La rassegna cinematografica organizzata ebbe l’ardire - sotto l’impulso dell’Assessorato di Renato Nicolini, esponente della Giunta del sindaco Giulio Carlo Argan - di portare i cittadini romani a usufruire degli spazi pubblici in risposta all'emarginazione delle periferie e sfruttando la richiesta di cultura che in quegli anni proviene dal basso. Fu la culla della cosiddetta ‘Estate romana’, evento che iniziò ad abbattere la politica dei ghetti urbani aprendo il centro della metropoli a tutto ciò che ora oltre i confini prestabiliti.
La politica culturale promossa da Nicolini apparve infatti subito in controtendenza con una storica abitudine a dividere, quasi in forma classista, l'accesso alla conoscenza e al sapere. In un territorio vasto, in perenne trasformazione, venne così attuato un decentramento alla rovescia, cioè dando un centro alle cose per non disperderle.
Va ricordato che Roma, in quel momento, viveva un clima di violenza inaudita. Ad aprile, durante gli scontri tra estremisti di sinistra a San Lorenzo, era stato ucciso l’agente Settimio Passamonti. Il 12 maggio, nel corso di una protesta radicale, era morta Giorgiana Masi. L’Estate Romana arrivò dunque come una pioggia benefica che allagò la metropoli di cultura e condivisione, opponendo al terrore la forza dell’arte e il dialogo.

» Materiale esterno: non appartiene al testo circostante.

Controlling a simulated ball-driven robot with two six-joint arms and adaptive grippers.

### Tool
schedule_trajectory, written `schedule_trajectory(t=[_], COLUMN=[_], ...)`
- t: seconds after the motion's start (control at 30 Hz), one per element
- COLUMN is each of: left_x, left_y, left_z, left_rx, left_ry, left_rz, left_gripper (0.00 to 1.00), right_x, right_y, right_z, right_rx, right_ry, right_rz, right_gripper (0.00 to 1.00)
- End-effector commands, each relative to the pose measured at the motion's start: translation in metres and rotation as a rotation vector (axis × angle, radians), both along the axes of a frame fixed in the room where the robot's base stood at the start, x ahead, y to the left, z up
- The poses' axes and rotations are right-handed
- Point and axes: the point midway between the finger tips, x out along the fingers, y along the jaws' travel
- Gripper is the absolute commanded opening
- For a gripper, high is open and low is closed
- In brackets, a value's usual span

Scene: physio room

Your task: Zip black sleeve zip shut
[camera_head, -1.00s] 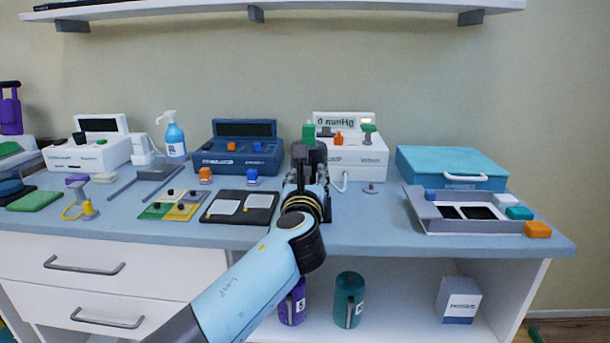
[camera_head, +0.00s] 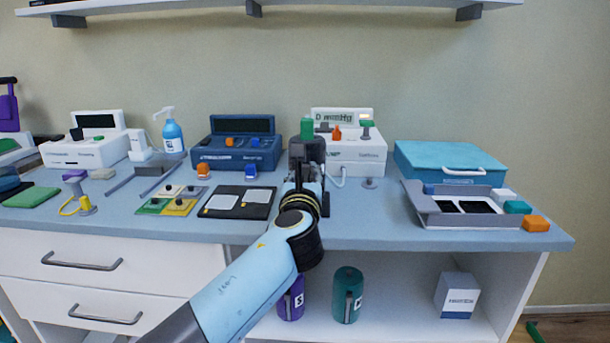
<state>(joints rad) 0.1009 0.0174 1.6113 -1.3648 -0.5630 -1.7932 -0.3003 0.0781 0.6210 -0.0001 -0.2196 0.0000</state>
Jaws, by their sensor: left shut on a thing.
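My left gripper (camera_head: 307,148) is seen from behind, with its arm coming up from the bottom left. It is shut, and a green piece (camera_head: 307,127) stands up at its fingertips; the exact grip is hidden by the gripper. A dark strip (camera_head: 327,204) shows just right of my wrist on the counter. It may be part of the black sleeve, but my arm hides most of that spot, and I cannot make out a zip. My right gripper is not in view.
A white device (camera_head: 362,158) stands behind the gripper, with a blue device (camera_head: 236,150) to its left. A black tray with two pale cards (camera_head: 237,214) lies left of my arm. A grey tray (camera_head: 470,219) and teal case (camera_head: 450,158) stand right. Counter between is mostly clear.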

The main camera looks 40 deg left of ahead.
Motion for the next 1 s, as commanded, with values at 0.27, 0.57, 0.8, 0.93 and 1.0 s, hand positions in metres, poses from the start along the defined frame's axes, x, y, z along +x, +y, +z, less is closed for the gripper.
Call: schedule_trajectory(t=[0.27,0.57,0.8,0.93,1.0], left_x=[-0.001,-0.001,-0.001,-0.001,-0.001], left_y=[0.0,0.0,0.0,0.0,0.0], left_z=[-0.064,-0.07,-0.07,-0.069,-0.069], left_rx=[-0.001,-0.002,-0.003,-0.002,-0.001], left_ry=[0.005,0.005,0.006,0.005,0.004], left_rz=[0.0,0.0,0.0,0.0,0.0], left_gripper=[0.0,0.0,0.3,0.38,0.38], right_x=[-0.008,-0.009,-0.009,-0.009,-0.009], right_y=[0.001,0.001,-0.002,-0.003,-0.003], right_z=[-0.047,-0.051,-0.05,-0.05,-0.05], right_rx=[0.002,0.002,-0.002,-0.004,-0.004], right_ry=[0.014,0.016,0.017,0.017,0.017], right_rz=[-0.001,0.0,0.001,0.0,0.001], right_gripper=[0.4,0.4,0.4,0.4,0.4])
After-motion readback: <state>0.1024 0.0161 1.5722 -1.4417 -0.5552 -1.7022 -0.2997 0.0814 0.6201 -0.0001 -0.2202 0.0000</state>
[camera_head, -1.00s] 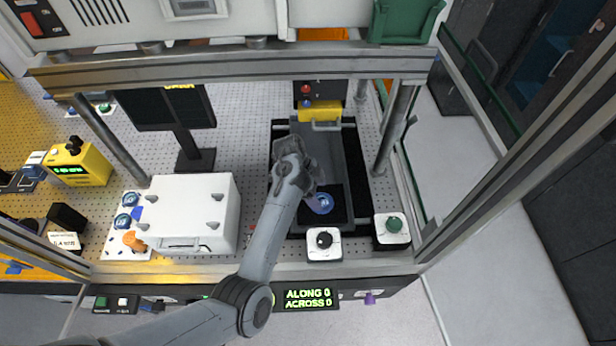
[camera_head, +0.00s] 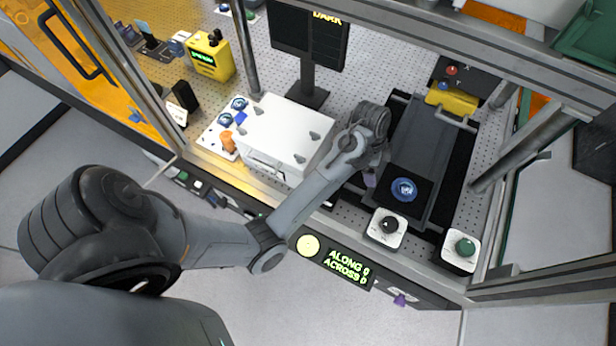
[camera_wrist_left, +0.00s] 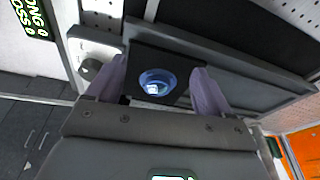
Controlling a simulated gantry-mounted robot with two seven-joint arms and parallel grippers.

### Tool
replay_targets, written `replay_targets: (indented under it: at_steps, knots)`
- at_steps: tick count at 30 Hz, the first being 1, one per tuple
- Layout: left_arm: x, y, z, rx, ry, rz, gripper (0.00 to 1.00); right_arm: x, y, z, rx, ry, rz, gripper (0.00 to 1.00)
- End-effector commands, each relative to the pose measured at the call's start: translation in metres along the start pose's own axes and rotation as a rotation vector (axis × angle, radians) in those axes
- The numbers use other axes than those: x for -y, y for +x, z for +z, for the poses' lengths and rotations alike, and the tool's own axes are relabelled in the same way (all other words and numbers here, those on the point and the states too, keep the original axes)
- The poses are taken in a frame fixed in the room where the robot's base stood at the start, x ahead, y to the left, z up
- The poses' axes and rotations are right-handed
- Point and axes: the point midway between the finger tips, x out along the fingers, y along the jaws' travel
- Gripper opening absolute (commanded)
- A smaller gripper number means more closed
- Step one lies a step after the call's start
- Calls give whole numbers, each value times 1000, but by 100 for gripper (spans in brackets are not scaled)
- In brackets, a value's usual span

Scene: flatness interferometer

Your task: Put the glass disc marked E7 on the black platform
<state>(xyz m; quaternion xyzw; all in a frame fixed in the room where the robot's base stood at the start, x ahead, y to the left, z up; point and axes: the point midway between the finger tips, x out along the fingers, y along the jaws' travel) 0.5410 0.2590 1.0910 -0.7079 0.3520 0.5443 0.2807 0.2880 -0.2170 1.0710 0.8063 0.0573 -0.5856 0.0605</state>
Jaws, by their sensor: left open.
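A blue-tinted glass disc (camera_head: 404,190) lies flat on the black platform (camera_head: 423,192), inside its edges; its marking is too small to read. The wrist view also shows the disc (camera_wrist_left: 157,82) on the black platform (camera_wrist_left: 180,67), seen between my fingers. My left gripper (camera_head: 370,179) is just left of the disc and apart from it in the head view. Its two purple fingers (camera_wrist_left: 158,78) are spread, with nothing held. My right gripper is not in view.
A white box (camera_head: 285,130) stands left of my gripper. Metal posts (camera_head: 523,147) frame the bench.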

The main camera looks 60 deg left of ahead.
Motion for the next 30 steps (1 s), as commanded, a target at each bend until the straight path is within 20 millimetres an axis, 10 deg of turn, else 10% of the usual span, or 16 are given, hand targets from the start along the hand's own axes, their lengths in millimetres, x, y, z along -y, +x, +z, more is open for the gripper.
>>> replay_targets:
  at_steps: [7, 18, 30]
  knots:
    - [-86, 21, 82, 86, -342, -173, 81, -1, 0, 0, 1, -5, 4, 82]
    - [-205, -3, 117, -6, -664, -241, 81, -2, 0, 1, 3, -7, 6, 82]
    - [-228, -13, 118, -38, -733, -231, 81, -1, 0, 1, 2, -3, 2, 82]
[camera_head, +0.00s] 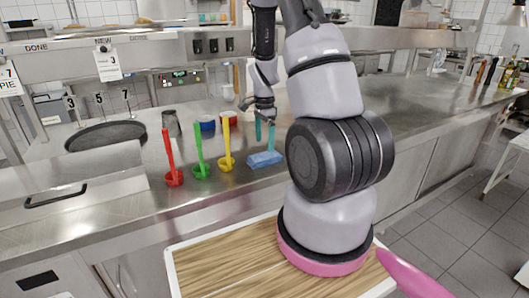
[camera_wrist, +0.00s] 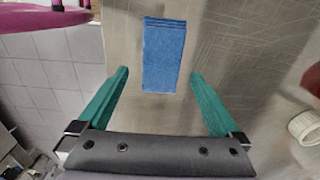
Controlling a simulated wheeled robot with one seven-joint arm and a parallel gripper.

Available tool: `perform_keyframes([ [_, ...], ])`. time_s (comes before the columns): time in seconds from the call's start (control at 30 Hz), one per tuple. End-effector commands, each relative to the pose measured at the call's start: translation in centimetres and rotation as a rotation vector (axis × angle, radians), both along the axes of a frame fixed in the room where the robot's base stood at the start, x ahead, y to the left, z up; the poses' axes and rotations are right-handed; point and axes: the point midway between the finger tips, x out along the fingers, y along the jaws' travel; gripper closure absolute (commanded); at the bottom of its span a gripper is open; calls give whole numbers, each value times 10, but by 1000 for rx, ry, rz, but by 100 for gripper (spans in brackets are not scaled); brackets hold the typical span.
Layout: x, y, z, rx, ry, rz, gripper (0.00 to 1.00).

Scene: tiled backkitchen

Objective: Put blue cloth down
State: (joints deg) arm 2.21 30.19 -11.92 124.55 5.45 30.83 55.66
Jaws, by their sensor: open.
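The blue cloth (camera_head: 265,160) lies on the steel counter in the head view, to the right of the yellow utensil. It also shows in the wrist view (camera_wrist: 164,55) as a flat, folded rectangle lying on the counter surface. My gripper (camera_head: 265,144) is just above the cloth, pointing down, with its teal fingers apart. In the wrist view my gripper (camera_wrist: 159,74) is open, with the cloth lying between and beyond the fingers, touching neither in that view. Nothing is held. The gap between fingertips and cloth is hard to judge.
Red (camera_head: 173,177), green (camera_head: 201,170) and yellow (camera_head: 226,162) upright utensils stand in a row left of the cloth. Behind them are a dark can (camera_head: 171,123) and a blue container (camera_head: 207,124). A round dark pan (camera_head: 106,135) is at left.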

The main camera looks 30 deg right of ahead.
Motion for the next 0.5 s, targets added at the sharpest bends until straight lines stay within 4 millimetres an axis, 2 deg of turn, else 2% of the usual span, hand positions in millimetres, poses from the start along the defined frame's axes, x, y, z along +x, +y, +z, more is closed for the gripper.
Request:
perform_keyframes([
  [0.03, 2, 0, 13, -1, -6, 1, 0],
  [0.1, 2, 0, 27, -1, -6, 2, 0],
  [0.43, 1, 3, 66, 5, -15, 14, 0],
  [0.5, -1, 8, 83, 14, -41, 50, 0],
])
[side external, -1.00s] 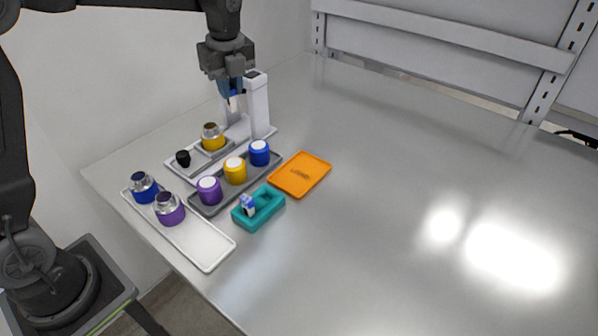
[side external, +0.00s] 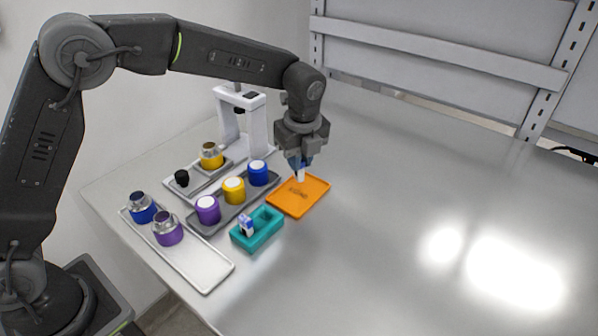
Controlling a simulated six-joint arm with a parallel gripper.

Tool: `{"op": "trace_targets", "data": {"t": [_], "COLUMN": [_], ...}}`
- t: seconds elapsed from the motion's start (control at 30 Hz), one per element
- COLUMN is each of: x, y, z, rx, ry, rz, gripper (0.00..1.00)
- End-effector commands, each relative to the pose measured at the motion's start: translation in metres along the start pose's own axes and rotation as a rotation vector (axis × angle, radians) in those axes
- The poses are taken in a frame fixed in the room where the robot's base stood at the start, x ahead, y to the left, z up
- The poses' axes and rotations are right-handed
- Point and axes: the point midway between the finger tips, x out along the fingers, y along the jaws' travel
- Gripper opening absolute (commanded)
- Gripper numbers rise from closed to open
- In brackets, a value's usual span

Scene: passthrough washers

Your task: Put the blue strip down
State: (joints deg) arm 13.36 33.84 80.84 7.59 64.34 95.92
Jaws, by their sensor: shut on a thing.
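My gripper (side external: 300,164) is above the orange tray (side external: 313,202), near its back edge. It is shut on a small strip (side external: 300,175), whose white lower end points down between the fingertips. The strip's blue part is mostly hidden by the fingers. The lower end is close over the tray, and I cannot tell whether it touches. The orange tray is flat, with dark lettering in its middle, and nothing else lies on it.
Left of the tray stand a grey rack with blue (side external: 257,172), yellow (side external: 233,190) and purple (side external: 207,209) jars, a teal holder (side external: 262,236) with a blue-white strip, a white press-like stand (side external: 257,130), and a white tray (side external: 205,280) with two capped jars. The table's right side is clear.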

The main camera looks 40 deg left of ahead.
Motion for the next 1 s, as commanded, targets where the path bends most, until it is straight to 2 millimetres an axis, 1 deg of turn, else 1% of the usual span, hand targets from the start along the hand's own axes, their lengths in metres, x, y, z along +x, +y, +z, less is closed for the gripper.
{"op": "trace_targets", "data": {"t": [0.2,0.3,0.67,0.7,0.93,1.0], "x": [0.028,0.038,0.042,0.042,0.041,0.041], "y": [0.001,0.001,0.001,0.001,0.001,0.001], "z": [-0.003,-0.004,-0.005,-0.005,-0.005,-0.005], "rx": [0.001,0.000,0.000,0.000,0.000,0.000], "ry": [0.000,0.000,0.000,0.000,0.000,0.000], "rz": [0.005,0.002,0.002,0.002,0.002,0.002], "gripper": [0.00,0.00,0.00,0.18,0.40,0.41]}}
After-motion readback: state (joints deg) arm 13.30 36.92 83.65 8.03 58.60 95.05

La strada del passaggio al riscatto morale e civile passò per la musica pop e l’avanguardia, il teatro di strada, le maratone cinematografiche di film popolari e d'autore, giocando sulla contaminazione delle pratiche di "cultura alta" e "cultura bassa". Protagonisti di quel primo periodo furono i cineclub Filmstudio, Politecnico, L'Occhio L'Orecchio La Bocca e l'Associazione Italiana Cinema d'Essai. Per tema venne scelto il cinema epico. Prima proiezione: 'Senso', di Luchino Visconti. Nei giorni successivi l'affluenza crebbe in maniera esponenziale.
La clamorosa risposta del pubblico obbligò gli organizzatori ad optare nelle edizioni successive ad altri luoghi storici più capienti. La rassegna divenne itinerante e dalla Basilica a Via della Consolazione arrivò al Colosseo, Circo Massimo, l'EUR, Palazzo Braschi, l'ex mattatoio di Testaccio. L'horror si mescolò al Peplum, fino a Lucas, Spielberg, Hitchcock e Gance, Sordi e Totò facendo storcere il naso, inevitabilmente, ai critici della purezza impegnata.
A Massenzio nacque spontaneamente una reazione al ‘sistema cinema’ che in quegli anni stava palesemente collassando attraverso la convinzione di una rinascita possibile che mirasse però alla contaminazione tra organizzatori e consumatori, tra coloro che salvaguardavano il cinema e coloro che lo amavano o ne fruivano le opere periodicamente. Una eterogeneità che promuoveva l'arte delle origini, quella di Hollywood, lo sperimentale, il classico e il nuovo immergendo un intero contenitore nella discontinuità anche su basi inesplorate come la serata degli ‘undici schermi’, nel 1978, anticipatrice del successivo multiscreen.
Vennero poi altre stagioni, dentro alle quali maturarono in sé altri frutti, anche grazie alla capacità di un altro assessore di qualità come Gianni Borgna. Aspetti di un progresso culturale che purtroppo, ad un certo punto, si è impantanato, vivendo funzionalmente e per inerzia a ciò che era stato senza produrre più niente di nuovo o su cui (almeno) discutere, dibattere.
Rimane però quella stagione originaria a far da traino a tutto. Un tempo in cui fu bello, coraggioso e fondamentale portare la cultura fuori dai luoghi in cui era stata erroneamente posizionata e trasportarla di peso nelle piazze della città, nel suo tessuto urbano di giorno e di notte, spargendo luci nel coprifuoco della stagione dove l’odore della polvere da sparo era più intenso di ogni forma di vita.
Quei sorrisi dell’agosto del 1977 lanciarono una sfida, fortunatamente vinta. Una lezione da ricordare in questi anni in cui le paure di varia origine stanno riprendendo sempre più il sopravvento sul vissuto, gettando pesanti ombre sul nostro stare insieme.